With this extreme overclocking potential it re-enforces this perceived performance. It makes the consumer feel good about their purchase, it is very positive. Therefore, the reputation created for the GeForce GTX 970 and 980 are very positive, and you better believe this makes a difference in sales.

One should never underestimate the power of reputation. NVIDIA got it right in terms of the perceived performance and feelings associated with the GTX 970 and 980. People are excited about these GPUs just based on the fact they overclock so well. AMD can learn from this, and we hope it does.


The Bottom Line

This was "just" a reference GeForce GTX 980 and look what kind of overclocking we achieved. The fact of the GTX 980 is that it has some amazing performance potential. We got an average a 25% performance boost from its default clock speeds. That is a substantial performance increase that does improve the gameplay experience.

From what we have learned today we can make some suggestions. If you already have a highly overclocked GeForce GTX 780 Ti, it doesn't seem monetarily worth it to upgrade to a GeForce GTX 980. At the GTX 980’s default clocks, the overclocked GTX 780 Ti will perform better. The only upgrade that seems worth it is if you purchase a custom GeForce GTX 980 and also overclock it as much as possible. Only then would the GTX 980 truly be an upgrade to an overclocked GTX 780 Ti.

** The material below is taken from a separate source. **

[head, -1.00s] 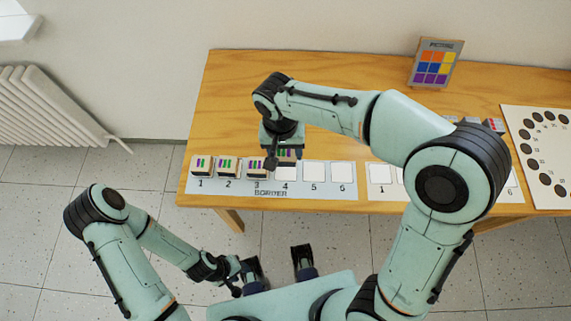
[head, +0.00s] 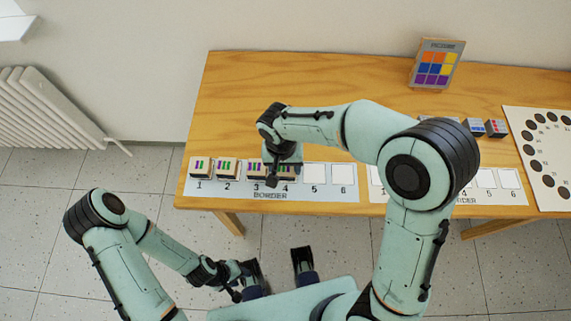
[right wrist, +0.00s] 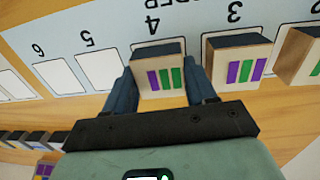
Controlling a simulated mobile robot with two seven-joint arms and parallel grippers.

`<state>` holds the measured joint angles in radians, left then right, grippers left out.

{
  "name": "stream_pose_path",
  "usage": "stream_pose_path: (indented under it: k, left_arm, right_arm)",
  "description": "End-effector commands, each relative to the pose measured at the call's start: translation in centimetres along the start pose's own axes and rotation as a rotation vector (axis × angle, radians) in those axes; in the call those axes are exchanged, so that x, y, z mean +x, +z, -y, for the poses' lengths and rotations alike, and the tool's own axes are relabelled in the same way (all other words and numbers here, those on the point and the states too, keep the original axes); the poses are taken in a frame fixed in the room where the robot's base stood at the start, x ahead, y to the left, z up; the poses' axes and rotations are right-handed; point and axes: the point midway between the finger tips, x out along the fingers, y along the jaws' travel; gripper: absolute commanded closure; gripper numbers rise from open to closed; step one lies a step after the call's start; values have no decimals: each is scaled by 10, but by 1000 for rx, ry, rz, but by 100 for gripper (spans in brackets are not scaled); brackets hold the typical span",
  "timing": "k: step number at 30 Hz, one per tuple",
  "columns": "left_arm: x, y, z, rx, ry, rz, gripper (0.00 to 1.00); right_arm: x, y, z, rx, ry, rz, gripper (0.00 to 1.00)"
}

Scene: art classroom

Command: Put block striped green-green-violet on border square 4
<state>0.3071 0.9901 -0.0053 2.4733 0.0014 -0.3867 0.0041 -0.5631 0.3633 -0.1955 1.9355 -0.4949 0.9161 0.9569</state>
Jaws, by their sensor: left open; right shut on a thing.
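The block with green, green and violet stripes (right wrist: 165,78) is between the two fingers of my right gripper (right wrist: 161,88), which is shut on it. In the right wrist view it stands over border square 4, beside that square's number. In the head view the held block (head: 287,173) covers most of border square 4; I cannot tell whether it rests fully on the sheet. My right gripper (head: 285,161) is above it. My left gripper (head: 277,264) is open and empty, low in front of the table.
Striped blocks stand on square 1 (head: 201,166), square 2 (head: 227,168) and square 3 (head: 256,171) of the border sheet (head: 325,195), the last close beside the held block. Squares 5 and 6 are bare. A picture card (head: 436,64) stands at the back. Small blocks (head: 475,127) lie to the right.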

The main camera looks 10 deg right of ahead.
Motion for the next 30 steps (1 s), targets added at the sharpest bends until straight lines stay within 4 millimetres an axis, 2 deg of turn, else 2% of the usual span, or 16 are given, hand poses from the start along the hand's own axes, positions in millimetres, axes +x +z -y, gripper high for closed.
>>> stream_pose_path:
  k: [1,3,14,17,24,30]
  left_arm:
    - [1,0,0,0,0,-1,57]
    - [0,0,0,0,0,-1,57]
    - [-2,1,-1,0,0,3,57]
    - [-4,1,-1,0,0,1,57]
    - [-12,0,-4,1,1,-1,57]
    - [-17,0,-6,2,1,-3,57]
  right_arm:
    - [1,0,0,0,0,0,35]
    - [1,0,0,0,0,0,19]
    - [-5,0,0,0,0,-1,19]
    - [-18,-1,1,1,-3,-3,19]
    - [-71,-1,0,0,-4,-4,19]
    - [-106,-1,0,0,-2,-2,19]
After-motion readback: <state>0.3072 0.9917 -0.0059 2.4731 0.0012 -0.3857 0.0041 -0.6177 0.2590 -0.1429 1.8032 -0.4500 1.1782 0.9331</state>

When comparing the GTX 980 to the AMD Radeon R9 290X the recommendation is a bit easier. In every way the GeForce GTX 980 is an upgrade to the AMD Radeon R9 290X. Even when overclocked the AMD Radeon R9 290X cannot touch the performance of the GTX 980 at default speeds. Overclock the GTX 980 and the rest is history, the R9 290X takes the backseat. The AMD Radeon R9 290X cannot compete with the GTX 980 in terms of performance, power efficiency, and thermal properties. We look forward to evaluating custom retail GTX 980 cards from ODMs.